Spy


New rules for spy comedies: Leads not only have to know how to take a punch but how to drop kick their egos into next week -- all while laying waste to propriety and skewering their opponents -- and the audience -- with deliciously delirious doses of profanity. Paul Feig's secret weapon in his latest film Spy is the irresistible Melissa McCarthy, who, as the film's poster suggests, is Hollywood gold. Feig directed McCarthy in two solid gold bonanzas -- Bridesmaids and The Heat. Spy is far better than those movies, classier and crasser and another guaranteed pay day for all involved -- Feig, McCarthy, costars Jason Statham, Rose Byrne and Jude Law and 50 Cent, who makes an odd and less-than-inspired cameo appearance near the film's end.

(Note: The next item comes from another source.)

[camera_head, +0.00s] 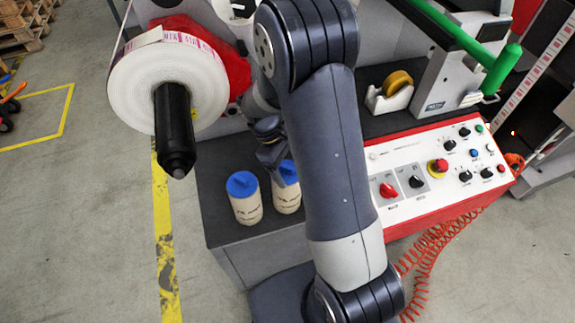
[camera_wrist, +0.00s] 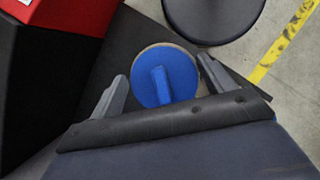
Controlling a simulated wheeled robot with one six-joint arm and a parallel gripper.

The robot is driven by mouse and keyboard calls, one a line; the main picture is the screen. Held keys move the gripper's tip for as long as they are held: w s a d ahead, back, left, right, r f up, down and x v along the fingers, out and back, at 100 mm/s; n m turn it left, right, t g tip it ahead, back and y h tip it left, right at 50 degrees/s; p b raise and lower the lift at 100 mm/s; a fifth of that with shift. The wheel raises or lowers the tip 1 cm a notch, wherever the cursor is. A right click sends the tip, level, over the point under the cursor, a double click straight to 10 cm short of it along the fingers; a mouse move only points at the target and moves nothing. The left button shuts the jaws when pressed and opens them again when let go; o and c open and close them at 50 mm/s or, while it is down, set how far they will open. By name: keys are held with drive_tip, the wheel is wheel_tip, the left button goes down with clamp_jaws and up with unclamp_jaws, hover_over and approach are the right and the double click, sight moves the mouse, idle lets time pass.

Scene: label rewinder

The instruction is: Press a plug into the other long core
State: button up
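Two pale long cores stand upright side by side on the dark worktop in the head view, the left core (camera_head: 246,209) and the right core (camera_head: 286,198). A blue plug (camera_head: 241,184) covers the top of the left core. Another blue plug (camera_head: 290,171) is on top of the right core, partly hidden by my gripper (camera_head: 272,158). In the wrist view a blue plug (camera_wrist: 180,78) with a raised bar handle lies between my fingers (camera_wrist: 162,85). The fingers are spread, with gaps on both sides of the bar. How deep the plugs sit cannot be told.
A large white label roll (camera_head: 135,85) on a black spindle (camera_head: 174,130) hangs left of the cores. A red-edged control panel (camera_head: 430,165) and a tape dispenser (camera_head: 393,100) are on the right. A dark round thing (camera_wrist: 212,15) is close by in the wrist view.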

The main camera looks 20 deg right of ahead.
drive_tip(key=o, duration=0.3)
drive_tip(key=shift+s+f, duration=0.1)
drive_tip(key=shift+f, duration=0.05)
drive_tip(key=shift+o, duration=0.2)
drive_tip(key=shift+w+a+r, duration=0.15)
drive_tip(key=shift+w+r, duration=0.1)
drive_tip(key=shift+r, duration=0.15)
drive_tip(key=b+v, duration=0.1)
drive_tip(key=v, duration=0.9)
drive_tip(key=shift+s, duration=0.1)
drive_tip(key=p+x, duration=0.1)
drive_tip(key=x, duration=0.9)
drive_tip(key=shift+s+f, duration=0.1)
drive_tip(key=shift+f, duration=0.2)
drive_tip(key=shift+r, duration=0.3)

In this dense (in all senses of the word), globetrotting movie, McCarthy plays a CIA in-office agent, the full-figured and underappreciated Susan Cooper, who is brains to Law's field agent Bradley Fine's charming brawn. When maniacal fashionista Bulgarian brat Rayna Boyanov (Rose Byrne of Neighbors) gets her hands on a nuke retrieved from her murdered arms-dealer daddy, Cooper is dispatched to track her because all of the top-tier field agents have been made. Therein lies the core of this grizzled and grisly fish out of water tale -- Cooper tries to break bad and earn the cred she needs to win the respect of her ballsy unit chief (Allison Janney) and avenge Fine's untimely off-camera death. The road leads not only to Rome but to Paris and Budapest and each stop involves a hilarious change in identity and a bloody encounter with another bungling agent. The body count is high but the corpses are overshadowed by the gags and eclipsed by McCarthy's outrageous charm. Recommended.